(Dataset entries)

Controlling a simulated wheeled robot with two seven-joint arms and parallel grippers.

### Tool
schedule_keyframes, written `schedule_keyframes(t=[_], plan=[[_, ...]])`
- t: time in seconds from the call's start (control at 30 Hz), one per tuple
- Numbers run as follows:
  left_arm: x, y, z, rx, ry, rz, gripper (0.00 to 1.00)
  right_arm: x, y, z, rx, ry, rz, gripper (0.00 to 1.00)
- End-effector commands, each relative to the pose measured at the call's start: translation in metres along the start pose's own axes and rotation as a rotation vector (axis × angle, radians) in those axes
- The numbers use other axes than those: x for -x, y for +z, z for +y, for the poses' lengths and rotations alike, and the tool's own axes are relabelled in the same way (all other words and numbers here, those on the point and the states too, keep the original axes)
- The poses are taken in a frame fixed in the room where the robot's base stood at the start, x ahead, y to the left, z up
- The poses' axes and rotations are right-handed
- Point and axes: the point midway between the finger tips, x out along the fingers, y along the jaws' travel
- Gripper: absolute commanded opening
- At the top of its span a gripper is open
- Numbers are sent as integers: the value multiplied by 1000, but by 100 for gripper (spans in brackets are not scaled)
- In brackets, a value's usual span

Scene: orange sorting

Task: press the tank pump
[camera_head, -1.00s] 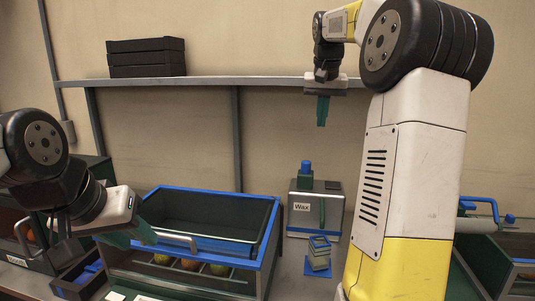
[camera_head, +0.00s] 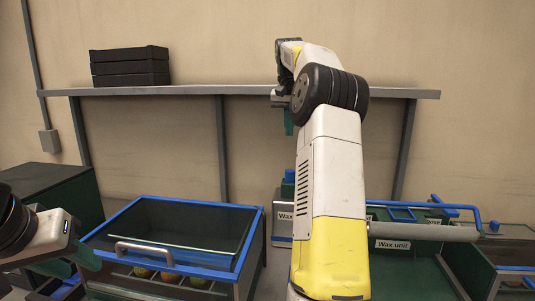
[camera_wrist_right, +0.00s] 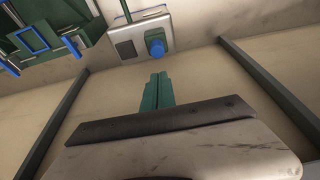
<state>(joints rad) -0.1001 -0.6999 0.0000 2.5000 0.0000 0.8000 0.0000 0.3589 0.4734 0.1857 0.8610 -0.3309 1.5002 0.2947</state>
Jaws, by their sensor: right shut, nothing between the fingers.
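In the right wrist view the tank (camera_wrist_right: 130,42) is at the top, with the round blue knob (camera_wrist_right: 156,46) just beyond my fingertips. My right gripper (camera_head: 289,122) points down above the knob, clear of it. Its green fingers (camera_wrist_right: 158,82) are shut together and empty. My left gripper (camera_head: 88,258) is at the lower left, beside the bin's handle; its fingers are partly cut off from clear sight.
A blue-rimmed dark bin (camera_head: 190,201) with fruit beneath stands at the left. The wax unit (camera_head: 395,245) with blue bars stands right of my arm. A shelf (camera_head: 220,90) with black trays (camera_head: 130,67) runs along the wall above.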

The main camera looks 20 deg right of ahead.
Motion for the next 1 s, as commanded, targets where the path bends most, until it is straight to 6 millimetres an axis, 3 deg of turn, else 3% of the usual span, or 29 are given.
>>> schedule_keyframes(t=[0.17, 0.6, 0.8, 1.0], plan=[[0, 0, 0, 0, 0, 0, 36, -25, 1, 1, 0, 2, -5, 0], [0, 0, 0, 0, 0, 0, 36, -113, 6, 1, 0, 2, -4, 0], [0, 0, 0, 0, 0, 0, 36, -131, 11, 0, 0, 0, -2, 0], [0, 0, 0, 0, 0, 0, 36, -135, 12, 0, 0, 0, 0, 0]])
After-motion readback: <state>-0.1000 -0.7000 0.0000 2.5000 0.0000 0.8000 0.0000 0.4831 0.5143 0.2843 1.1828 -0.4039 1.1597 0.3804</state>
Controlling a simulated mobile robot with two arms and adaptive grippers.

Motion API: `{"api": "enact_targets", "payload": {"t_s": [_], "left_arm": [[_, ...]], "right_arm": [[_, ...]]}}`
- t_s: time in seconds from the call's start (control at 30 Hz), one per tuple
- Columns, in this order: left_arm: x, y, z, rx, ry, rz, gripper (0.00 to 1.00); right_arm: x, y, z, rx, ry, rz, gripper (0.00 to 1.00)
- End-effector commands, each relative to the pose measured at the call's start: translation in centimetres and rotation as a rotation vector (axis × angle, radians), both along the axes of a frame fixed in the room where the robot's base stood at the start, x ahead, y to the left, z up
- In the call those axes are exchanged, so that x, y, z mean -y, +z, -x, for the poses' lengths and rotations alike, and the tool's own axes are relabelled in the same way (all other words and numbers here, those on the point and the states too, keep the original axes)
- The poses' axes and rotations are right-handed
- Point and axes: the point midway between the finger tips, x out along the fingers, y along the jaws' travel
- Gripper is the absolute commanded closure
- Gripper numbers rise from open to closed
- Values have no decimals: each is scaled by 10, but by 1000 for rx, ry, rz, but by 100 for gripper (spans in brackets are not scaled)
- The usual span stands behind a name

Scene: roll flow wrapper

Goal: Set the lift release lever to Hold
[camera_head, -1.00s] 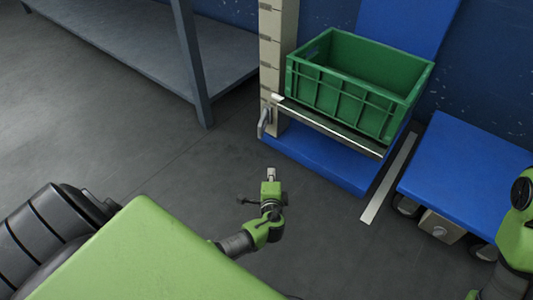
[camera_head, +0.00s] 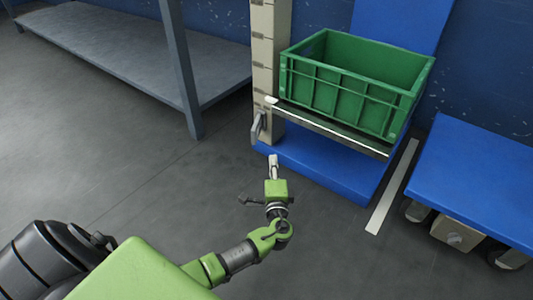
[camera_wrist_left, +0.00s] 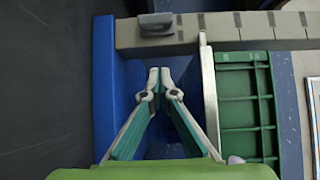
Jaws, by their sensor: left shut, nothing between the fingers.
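The lift release lever (camera_head: 258,126) is a small grey handle low on the left side of the beige lift post (camera_head: 264,60). In the left wrist view the grey lever (camera_wrist_left: 156,24) shows at the top, against the post. Its exact setting cannot be read. My left gripper (camera_head: 273,160) is in front of the lift's blue base, lower right of the lever in the head view and apart from it. In the left wrist view its fingertips (camera_wrist_left: 160,72) meet with nothing between them. My right gripper is not in view.
A green crate (camera_head: 335,92) rests on the lift's carriage (camera_head: 335,132) above the blue base (camera_head: 320,170). A grey shelf (camera_head: 130,60) stands at left. A blue wheeled platform (camera_head: 475,180) is at right. The floor around my left arm is clear.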

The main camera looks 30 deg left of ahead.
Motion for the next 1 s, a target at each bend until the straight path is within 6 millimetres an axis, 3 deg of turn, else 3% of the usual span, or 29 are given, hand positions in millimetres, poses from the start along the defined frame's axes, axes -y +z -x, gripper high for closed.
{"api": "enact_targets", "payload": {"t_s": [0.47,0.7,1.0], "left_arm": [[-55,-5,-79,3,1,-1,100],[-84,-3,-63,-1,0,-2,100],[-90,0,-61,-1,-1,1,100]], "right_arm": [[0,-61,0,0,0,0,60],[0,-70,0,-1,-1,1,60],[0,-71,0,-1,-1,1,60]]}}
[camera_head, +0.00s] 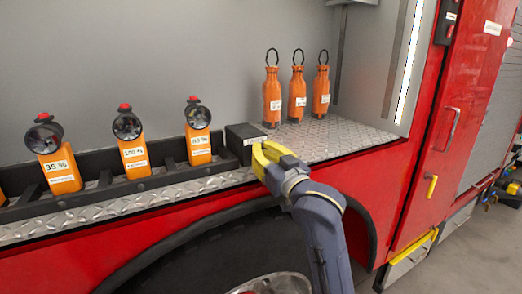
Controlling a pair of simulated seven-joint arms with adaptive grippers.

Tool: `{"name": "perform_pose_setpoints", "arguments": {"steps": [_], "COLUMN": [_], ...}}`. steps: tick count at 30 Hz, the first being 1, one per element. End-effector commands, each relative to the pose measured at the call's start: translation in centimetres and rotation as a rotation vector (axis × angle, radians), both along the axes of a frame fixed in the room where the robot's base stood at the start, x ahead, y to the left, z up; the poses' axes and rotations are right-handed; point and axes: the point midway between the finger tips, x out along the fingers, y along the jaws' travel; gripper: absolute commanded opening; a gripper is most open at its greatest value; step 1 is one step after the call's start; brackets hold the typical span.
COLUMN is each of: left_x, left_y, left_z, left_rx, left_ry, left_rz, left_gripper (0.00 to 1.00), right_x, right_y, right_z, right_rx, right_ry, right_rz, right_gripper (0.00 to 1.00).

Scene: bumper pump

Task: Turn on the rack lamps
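Three orange rack lamps with dark round heads and red top knobs stand in a black rack (95,184): the left lamp (60,172) is labelled 35 %, then come the middle lamp (134,157) and the right lamp (199,147). Their other labels are too small to read surely. An orange edge of another lamp (2,198) shows at the left border. I cannot tell that any lamp is lit. My right gripper (264,156), with yellow fingers, is beside the black box at the rack's right end, apart from the lamps. Its finger gap is unclear. My left gripper is out of view.
The black box (240,133) sits at the rack's right end. Three orange bottle-like items with hooked tops (297,95) stand on the diamond-plate shelf (345,135). The red truck side (100,255) and a wheel arch lie below. The grey back wall rises behind.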

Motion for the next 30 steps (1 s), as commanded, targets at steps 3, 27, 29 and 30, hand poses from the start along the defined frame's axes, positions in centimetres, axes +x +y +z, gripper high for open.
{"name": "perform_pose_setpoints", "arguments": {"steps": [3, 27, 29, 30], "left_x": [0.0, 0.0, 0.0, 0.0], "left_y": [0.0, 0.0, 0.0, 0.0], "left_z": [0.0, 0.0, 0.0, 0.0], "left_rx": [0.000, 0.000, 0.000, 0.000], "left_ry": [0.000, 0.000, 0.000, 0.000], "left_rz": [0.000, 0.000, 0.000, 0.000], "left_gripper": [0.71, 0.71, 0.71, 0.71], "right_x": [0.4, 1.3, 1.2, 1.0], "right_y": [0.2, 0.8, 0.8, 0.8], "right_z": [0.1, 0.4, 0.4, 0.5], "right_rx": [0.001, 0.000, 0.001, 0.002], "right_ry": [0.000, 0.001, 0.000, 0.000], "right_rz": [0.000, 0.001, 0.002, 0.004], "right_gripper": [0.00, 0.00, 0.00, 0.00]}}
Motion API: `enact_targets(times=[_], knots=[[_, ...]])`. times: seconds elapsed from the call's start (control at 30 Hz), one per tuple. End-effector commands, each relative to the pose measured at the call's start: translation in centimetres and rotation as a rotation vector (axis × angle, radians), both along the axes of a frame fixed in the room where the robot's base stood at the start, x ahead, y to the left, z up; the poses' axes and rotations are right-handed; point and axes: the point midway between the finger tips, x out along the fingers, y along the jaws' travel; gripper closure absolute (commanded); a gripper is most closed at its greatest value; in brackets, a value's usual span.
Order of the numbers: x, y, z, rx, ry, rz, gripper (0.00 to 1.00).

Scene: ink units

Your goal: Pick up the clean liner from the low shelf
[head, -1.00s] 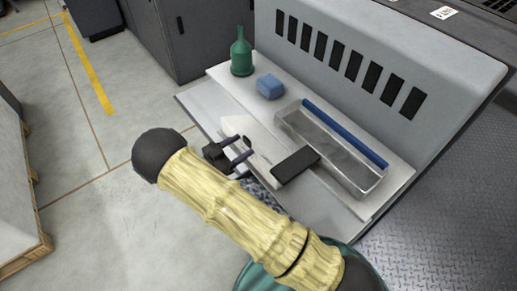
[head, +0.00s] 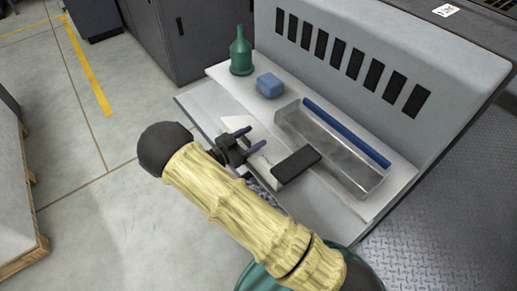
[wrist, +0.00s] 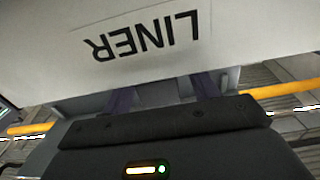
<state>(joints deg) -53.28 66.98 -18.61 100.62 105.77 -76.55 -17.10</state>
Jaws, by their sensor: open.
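A pale, flat piece marked LINER (wrist: 230,48) fills the upper part of the wrist view, its lettering upside down. In the head view a white flat piece (head: 264,172), likely the same liner, lies at the front of the low shelf (head: 222,84), partly hidden by my gripper. My gripper (head: 249,140) is open, its two dark fingers pointing toward the shelf over the white piece. In the wrist view the fingertips (wrist: 165,92) reach to the near edge of the labelled piece; I cannot tell whether they touch it.
A clear tray (head: 325,155) with a blue strip (head: 345,132) along its back stands on the shelf. A dark block (head: 296,165) is close right of my gripper. A slotted grey panel rises behind.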

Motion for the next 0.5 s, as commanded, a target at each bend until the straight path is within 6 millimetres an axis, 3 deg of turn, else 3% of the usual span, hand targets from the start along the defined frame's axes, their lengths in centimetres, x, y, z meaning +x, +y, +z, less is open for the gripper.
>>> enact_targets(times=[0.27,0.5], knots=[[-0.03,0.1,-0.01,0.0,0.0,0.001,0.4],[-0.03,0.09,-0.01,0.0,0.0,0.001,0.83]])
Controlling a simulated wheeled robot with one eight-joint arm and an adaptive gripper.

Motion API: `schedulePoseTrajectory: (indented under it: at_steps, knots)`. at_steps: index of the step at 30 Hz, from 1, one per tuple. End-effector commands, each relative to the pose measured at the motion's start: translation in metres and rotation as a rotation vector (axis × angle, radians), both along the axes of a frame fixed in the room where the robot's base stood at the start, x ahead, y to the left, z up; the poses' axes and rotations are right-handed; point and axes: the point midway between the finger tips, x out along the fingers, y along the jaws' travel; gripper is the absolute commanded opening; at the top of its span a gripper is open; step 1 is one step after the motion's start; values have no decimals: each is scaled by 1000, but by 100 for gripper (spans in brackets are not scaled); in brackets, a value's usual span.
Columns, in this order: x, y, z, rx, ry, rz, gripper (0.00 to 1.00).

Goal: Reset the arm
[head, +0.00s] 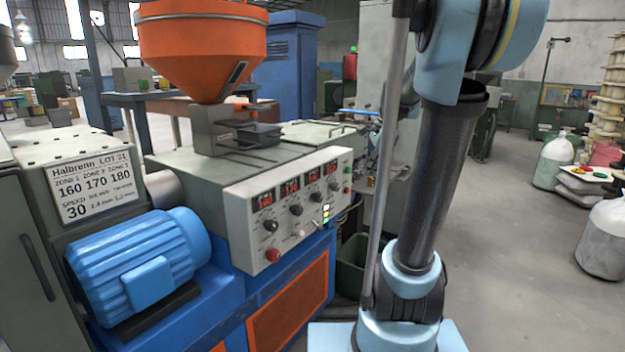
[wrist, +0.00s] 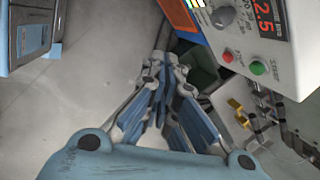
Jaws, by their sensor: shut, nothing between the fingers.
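My gripper (wrist: 166,66) shows in the wrist view with its fingers drawn together and nothing between them. It hangs over the grey floor, beside the machine's control panel (wrist: 248,35). My arm (head: 425,180) stands at right of centre in the head view, with a dark upright link and light-blue joints. I cannot make out my gripper in the head view.
The extruder's control panel (head: 290,205), with red displays and knobs, is close left of my arm. An orange hopper (head: 203,45) and blue motor (head: 138,262) are further left. A dark green bin (wrist: 201,72) lies beyond my fingers. Open floor (head: 530,270) extends right.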

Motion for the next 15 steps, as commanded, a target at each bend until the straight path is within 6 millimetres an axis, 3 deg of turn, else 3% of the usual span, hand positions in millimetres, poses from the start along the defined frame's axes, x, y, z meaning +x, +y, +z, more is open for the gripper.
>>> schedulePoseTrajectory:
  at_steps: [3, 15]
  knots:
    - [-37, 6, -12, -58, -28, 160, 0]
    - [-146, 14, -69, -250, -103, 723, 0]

_Your goal:_ Quote exactly the lines running from the start of the listing above through the line where "Scene: orange sorting" is found, and output no other lines.

_Exercise response:_
Controlling a simulated wheeled robot with two seven-joint arms and parallel grippers.

### Tool
schedule_keyframes, written `schedule_keyframes(t=[_], plan=[[_, ...]])`
- t: time in seconds from the call's start (control at 30 Hz), one per tuple
- Numbers run as follows:
  left_arm: x, y, z, rx, ry, rz, gripper (0.00 to 1.00)
  right_arm: x, y, z, rx, ry, rz, gripper (0.00 to 1.00)
- End-effector commands, each relative to the pose measured at the call's start: translation in metres along the start pose's own axes and rotation as a rotation vector (axis × angle, radians) in those axes
- The numbers use other axes than those: x for -x, y for +z, z for +y, for the poses' lengths and rotations alike, and the tool's own axes are relabelled in the same way (all other words and numbers here, those on the point and the states too, keep the original axes)
- The poses are taken in a frame fixed in the room where the robot's base stood at the start, x ahead, y to the left, z up
- The poses' axes and rotations are right-handed
- Point and axes: the point midway between the finger tips, x out along the fingers, y along the jaws' travel
- Gripper: absolute commanded opening
- At the top of its span a gripper is open
- Numbers are sent as integers: the value multiplied by 1000, but by 100 for gripper (spans in brackets are not scaled)
- In brackets, a value's usual span

Scene: orange sorting

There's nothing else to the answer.